## Dataset content

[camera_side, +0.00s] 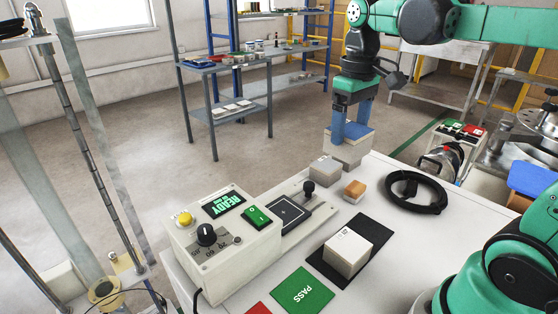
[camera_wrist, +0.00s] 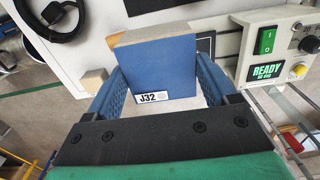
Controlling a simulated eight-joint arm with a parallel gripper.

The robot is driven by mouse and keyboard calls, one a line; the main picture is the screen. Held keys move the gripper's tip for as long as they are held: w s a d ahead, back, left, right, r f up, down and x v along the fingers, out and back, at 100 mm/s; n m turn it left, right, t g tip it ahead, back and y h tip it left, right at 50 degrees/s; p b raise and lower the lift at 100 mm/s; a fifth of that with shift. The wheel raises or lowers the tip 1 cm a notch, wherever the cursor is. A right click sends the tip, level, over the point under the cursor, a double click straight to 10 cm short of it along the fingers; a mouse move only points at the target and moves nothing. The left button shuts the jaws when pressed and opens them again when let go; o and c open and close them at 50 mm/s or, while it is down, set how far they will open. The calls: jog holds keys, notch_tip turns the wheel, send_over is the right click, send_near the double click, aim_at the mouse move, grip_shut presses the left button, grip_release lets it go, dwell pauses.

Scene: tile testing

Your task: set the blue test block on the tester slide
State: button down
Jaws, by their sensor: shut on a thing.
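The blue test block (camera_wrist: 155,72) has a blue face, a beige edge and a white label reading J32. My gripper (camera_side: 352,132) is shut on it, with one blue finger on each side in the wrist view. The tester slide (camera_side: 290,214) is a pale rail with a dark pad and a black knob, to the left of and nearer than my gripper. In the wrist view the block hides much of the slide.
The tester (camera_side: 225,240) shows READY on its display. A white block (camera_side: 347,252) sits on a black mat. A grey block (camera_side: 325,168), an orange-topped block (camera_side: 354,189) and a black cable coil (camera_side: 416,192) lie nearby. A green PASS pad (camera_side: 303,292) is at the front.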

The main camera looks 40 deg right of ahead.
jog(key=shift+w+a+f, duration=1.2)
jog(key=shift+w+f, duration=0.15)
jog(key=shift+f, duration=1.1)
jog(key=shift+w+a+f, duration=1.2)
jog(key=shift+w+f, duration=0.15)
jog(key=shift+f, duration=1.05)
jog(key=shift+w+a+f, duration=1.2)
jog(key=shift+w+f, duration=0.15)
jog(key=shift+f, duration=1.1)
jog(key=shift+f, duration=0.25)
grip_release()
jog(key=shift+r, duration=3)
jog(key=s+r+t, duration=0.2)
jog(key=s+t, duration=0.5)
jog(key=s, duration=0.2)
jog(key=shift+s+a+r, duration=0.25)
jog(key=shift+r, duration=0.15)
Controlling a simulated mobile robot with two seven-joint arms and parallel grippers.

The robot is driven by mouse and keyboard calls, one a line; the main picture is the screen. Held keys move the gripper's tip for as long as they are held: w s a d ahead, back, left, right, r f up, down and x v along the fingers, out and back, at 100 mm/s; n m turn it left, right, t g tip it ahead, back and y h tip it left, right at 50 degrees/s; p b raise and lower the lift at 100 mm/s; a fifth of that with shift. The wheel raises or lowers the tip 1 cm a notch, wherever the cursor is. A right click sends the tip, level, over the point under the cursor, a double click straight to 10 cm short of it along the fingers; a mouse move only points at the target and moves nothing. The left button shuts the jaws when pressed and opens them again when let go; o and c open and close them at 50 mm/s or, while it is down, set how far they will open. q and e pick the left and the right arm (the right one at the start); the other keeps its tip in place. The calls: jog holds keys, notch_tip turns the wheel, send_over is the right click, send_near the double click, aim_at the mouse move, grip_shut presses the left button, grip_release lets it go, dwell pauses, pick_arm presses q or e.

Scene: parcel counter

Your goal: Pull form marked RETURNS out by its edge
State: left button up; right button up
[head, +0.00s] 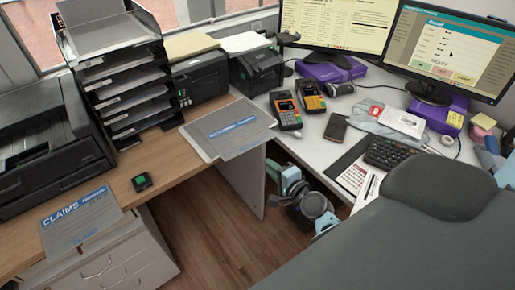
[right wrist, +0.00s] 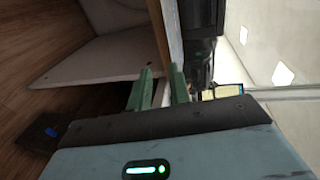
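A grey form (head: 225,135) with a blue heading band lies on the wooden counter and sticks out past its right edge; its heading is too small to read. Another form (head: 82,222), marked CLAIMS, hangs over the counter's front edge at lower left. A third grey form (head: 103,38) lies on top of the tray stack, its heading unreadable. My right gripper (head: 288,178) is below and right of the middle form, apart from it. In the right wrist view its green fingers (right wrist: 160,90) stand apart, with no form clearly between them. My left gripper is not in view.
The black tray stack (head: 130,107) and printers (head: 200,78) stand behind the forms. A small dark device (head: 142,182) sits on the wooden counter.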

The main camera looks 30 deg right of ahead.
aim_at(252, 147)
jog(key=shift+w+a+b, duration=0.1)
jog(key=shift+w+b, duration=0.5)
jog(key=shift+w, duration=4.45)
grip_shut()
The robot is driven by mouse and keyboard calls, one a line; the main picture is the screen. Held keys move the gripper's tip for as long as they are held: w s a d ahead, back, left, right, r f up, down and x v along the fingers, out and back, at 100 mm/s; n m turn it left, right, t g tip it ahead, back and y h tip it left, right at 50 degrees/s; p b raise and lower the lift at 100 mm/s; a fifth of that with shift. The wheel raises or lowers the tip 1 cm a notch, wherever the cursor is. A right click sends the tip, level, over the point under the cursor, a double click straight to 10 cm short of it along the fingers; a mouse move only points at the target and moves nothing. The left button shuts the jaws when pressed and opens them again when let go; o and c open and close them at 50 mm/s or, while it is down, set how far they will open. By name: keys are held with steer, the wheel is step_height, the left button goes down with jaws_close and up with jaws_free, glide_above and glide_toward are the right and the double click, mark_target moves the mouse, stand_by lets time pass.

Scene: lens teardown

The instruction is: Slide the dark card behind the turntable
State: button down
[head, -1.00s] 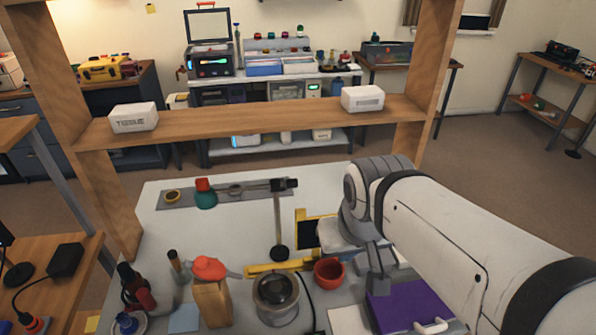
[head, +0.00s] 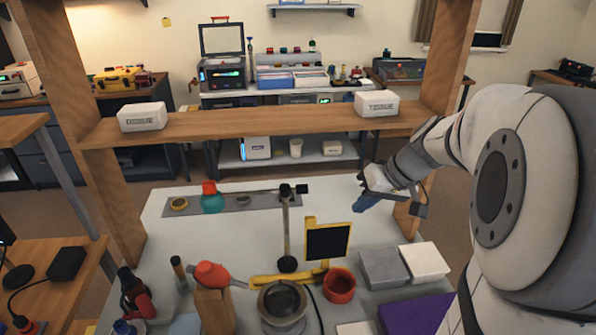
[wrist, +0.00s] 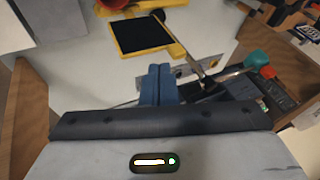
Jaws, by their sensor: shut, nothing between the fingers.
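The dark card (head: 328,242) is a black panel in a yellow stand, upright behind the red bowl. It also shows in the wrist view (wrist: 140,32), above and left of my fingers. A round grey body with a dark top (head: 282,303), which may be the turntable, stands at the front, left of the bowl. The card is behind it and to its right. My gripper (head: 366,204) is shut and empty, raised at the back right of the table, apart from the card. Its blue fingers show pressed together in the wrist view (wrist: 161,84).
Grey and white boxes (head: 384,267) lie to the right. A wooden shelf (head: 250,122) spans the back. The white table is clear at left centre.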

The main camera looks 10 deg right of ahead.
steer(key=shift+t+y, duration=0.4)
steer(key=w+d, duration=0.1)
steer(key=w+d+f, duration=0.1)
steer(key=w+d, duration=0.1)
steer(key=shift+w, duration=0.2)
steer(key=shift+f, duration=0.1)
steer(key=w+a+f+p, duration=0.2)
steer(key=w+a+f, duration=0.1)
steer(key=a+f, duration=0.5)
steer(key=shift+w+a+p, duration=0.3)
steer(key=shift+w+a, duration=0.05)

## Directions
Every record above must be given again exactly; drop the pictures.

## The answer
[camera_side, +0.00s] 
[camera_wrist, +0.00s] 
Controlling a simulated eight-joint arm with a parallel gripper.

The robot is driven by mouse and keyboard calls, one a line; the main picture is the screen. Held keys move the gripper's tip for as long as they are held: w s a d ahead, back, left, right, r f up, down and x v along the fingers, out and back, at 100 mm/s; n m turn it left, right, t g tip it ahead, back and y h tip it left, right at 50 degrees/s; p b raise and lower the lift at 100 mm/s; a fifth of that with shift. The wheel raises or lowers the tip 1 cm a notch, wherever the cursor is. A right click sends the tip, level, over the point under the cursor, a double click straight to 10 cm short of it along the fingers; a mouse move only points at the target and moves nothing. The left button shuts the jaws when pressed and opens them again when let go; o and c open and close them at 50 mm/s or, while it is down, set how far they will open. The calls: jog holds keys, notch_tip turns the wheel, send_over is the right click, send_near the double click, aim_at the mouse move, grip_shut presses the left button, grip_release lets it go, dwell pauses.

Scene: tile testing

Your task: set the blue test block on the tester slide
State: button down
Jaws, by their sensor: shut on a thing.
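The blue test block (camera_wrist: 155,72) has a blue face, a beige edge and a white label reading J32. My gripper (camera_side: 352,132) is shut on it, with one blue finger on each side in the wrist view. The tester slide (camera_side: 290,214) is a pale rail with a dark pad and a black knob, to the left of and nearer than my gripper. In the wrist view the block hides much of the slide.
The tester (camera_side: 225,240) shows READY on its display. A white block (camera_side: 347,252) sits on a black mat. A grey block (camera_side: 325,168), an orange-topped block (camera_side: 354,189) and a black cable coil (camera_side: 416,192) lie nearby. A green PASS pad (camera_side: 303,292) is at the front.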

The main camera looks 40 deg right of ahead.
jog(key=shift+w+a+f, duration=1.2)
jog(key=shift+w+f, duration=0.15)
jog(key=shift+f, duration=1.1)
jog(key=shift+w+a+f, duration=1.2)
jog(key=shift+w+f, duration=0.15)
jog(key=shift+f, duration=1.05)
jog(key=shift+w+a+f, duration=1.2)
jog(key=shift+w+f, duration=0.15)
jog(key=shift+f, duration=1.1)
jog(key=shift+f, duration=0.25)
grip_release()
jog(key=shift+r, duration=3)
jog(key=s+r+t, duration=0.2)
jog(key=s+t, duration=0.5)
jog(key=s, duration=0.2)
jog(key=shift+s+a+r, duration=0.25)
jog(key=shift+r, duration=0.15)
Controlling a simulated mobile robot with two seven-joint arms and parallel grippers.

The robot is driven by mouse and keyboard calls, one a line; the main picture is the screen. Held keys move the gripper's tip for as long as they are held: w s a d ahead, back, left, right, r f up, down and x v along the fingers, out and back, at 100 mm/s; n m turn it left, right, t g tip it ahead, back and y h tip it left, right at 50 degrees/s; p b raise and lower the lift at 100 mm/s; a fifth of that with shift. The wheel raises or lowers the tip 1 cm a notch, wherever the cursor is. A right click sends the tip, level, over the point under the cursor, a double click straight to 10 cm short of it along the fingers; a mouse move only points at the target and moves nothing. The left button shuts the jaws when pressed and opens them again when let go; o and c open and close them at 50 mm/s or, while it is down, set how far they will open. q and e pick the left and the right arm (the right one at the start); the other keeps its tip in place. The calls: jog holds keys, notch_tip turns the wheel, send_over is the right click, send_near the double click, aim_at the mouse move, grip_shut presses the left button, grip_release lets it go, dwell pauses, pick_arm presses q or e.

Scene: parcel counter

Your goal: Pull form marked RETURNS out by its edge
State: left button up; right button up
[head, +0.00s] 
[right wrist, +0.00s] 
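A grey form (head: 225,135) with a blue heading band lies on the wooden counter and sticks out past its right edge; its heading is too small to read. Another form (head: 82,222), marked CLAIMS, hangs over the counter's front edge at lower left. A third grey form (head: 103,38) lies on top of the tray stack, its heading unreadable. My right gripper (head: 288,178) is below and right of the middle form, apart from it. In the right wrist view its green fingers (right wrist: 160,90) stand apart, with no form clearly between them. My left gripper is not in view.
The black tray stack (head: 130,107) and printers (head: 200,78) stand behind the forms. A small dark device (head: 142,182) sits on the wooden counter.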

The main camera looks 30 deg right of ahead.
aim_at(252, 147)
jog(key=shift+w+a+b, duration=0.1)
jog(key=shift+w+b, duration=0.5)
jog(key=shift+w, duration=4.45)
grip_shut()
The robot is driven by mouse and keyboard calls, one a line; the main picture is the screen. Held keys move the gripper's tip for as long as they are held: w s a d ahead, back, left, right, r f up, down and x v along the fingers, out and back, at 100 mm/s; n m turn it left, right, t g tip it ahead, back and y h tip it left, right at 50 degrees/s; p b raise and lower the lift at 100 mm/s; a fifth of that with shift. The wheel raises or lowers the tip 1 cm a notch, wherever the cursor is. A right click sends the tip, level, over the point under the cursor, a double click straight to 10 cm short of it along the fingers; a mouse move only points at the target and moves nothing. The left button shuts the jaws when pressed and opens them again when let go; o and c open and close them at 50 mm/s or, while it is down, set how far they will open. By name: keys are held with steer, the wheel is step_height, the left button goes down with jaws_close and up with jaws_free, glide_above and glide_toward are the right and the double click, mark_target moves the mouse, stand_by lets time pass.

Scene: lens teardown

The instruction is: Slide the dark card behind the turntable
State: button down
[head, -1.00s] 
[head, +0.00s] 
[wrist, +0.00s] 
Jaws, by their sensor: shut, nothing between the fingers.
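The dark card (head: 328,242) is a black panel in a yellow stand, upright behind the red bowl. It also shows in the wrist view (wrist: 140,32), above and left of my fingers. A round grey body with a dark top (head: 282,303), which may be the turntable, stands at the front, left of the bowl. The card is behind it and to its right. My gripper (head: 366,204) is shut and empty, raised at the back right of the table, apart from the card. Its blue fingers show pressed together in the wrist view (wrist: 161,84).
Grey and white boxes (head: 384,267) lie to the right. A wooden shelf (head: 250,122) spans the back. The white table is clear at left centre.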

The main camera looks 10 deg right of ahead.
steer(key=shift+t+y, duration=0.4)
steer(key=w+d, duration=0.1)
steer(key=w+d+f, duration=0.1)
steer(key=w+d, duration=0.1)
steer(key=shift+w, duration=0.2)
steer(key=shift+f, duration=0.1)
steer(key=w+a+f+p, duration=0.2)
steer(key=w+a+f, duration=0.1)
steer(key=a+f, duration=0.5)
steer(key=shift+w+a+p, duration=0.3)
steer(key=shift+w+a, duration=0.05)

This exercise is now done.